On Wednesday, a search for information reached this message.
I tried again later. First, I found a page that suggested “Information about the regulations of the Individuals with Disabilities Education Act that was posted on this site has now been moved to a new location. To access this information and much more, please visit: http://idea.ed.gov.
On the idea dot ed dot gov, I found this message. The servers hosting our idea.ed.gov website are experiencing technical issues. We are working to resolve this issue, please check back later.
These two might be outdated, I thought. The first site references the year 2004, after all., the year of major updates to special education law. The links could be 12 years old.
I found an archived report from the 25th anniversary of IDEA.
I found a text file with a copy of the law as it was updated in 2004. Maybe I should bookmark that one.
I found an intact reference to FERPA, the Family Educational Rights and Privacy Act.
The link on the Department of Education page has a red box announcing “Disclaimer!” and leads not to an official page, but this one. It’s sponsored by a group called the Center for Parent Information and Resources. I’d have to look more closely at the organization before trusting their information.

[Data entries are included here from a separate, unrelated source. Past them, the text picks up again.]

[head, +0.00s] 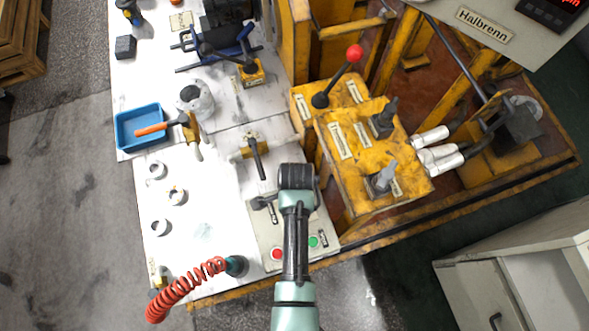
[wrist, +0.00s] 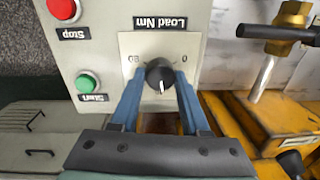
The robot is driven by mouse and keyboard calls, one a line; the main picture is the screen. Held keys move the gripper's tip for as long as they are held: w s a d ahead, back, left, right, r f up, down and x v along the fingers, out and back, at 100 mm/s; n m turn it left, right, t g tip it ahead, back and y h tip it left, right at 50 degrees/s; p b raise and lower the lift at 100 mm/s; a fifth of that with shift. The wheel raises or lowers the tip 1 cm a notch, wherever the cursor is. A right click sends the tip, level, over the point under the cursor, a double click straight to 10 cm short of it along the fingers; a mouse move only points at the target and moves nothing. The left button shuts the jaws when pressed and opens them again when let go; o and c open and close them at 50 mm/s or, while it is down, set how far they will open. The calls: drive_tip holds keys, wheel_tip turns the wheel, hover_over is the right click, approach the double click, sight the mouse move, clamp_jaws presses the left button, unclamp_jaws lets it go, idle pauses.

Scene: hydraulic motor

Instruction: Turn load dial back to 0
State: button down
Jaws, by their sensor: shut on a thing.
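The load dial (wrist: 159,75) is a round black knob with a white pointer mark, on a pale plate under the upside-down label "Load Nm" (wrist: 160,23). The 0 (wrist: 186,59) is on the right of the plate and a larger number is on the left. The white mark points roughly down in the wrist view. My gripper (wrist: 160,80) has its two blue fingers on either side of the knob, shut on it. In the head view my gripper (head: 297,178) is over the control panel and hides the dial.
A red Stop button (wrist: 62,8) and a green Start button (wrist: 86,82) sit left of the dial in the wrist view. A brass valve with a black handle (wrist: 275,32) is to the right. A yellow lever block (head: 350,140) stands right of my arm.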

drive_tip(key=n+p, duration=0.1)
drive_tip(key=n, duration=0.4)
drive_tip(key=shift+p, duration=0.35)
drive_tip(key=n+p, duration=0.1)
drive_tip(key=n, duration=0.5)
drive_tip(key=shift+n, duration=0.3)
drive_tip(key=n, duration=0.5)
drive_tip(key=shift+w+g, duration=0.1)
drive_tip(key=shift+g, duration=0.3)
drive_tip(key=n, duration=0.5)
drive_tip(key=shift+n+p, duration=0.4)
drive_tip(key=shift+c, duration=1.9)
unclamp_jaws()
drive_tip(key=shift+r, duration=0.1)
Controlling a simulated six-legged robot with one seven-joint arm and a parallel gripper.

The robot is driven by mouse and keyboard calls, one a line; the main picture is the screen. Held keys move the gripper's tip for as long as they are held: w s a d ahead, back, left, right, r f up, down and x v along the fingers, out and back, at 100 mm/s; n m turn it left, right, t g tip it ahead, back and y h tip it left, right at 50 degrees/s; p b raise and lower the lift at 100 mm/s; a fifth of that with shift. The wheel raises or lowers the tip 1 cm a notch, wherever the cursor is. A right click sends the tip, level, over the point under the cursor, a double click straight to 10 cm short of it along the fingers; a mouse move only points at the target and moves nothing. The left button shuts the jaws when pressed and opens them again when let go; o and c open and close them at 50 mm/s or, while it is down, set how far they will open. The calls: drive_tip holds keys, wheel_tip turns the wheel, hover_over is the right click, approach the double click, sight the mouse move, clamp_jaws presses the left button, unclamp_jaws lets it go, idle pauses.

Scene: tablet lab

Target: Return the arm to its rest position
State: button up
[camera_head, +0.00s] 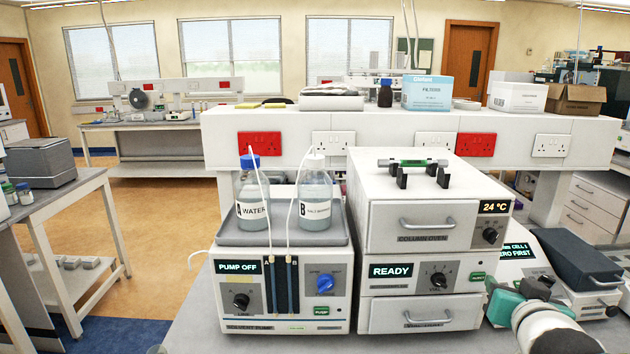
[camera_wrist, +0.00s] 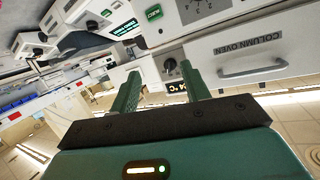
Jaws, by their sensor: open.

I then found a pdf document 159 pages long with the same information in Major Legalese as the earlier bookmark.
Every other search I made landed on the tech diff statement.
This follows censorship (yes, censorship) of other government informational pages such as information about human causes of climate change. Some of Wisconsin’s “official” web sites have also pulled information that doesn’t jive with our governor’s narrow mind or that of his sponsors.
What’s going on? I’m not sure I want to know.
I know this much, though. We, the people, in order to maintain a flawed but functioning republic, will continue our quest for information. We’ll continue seeking information, and we’ll continue providing information. We’ll also continue verifying and confirming statements. For example: just because Ms. Conway makes a statement on camera three times doesn’t make it true (RIP, Bowling Green massacre victims).
In this case, out of sight (or out of website) doesn’t mean out of mind.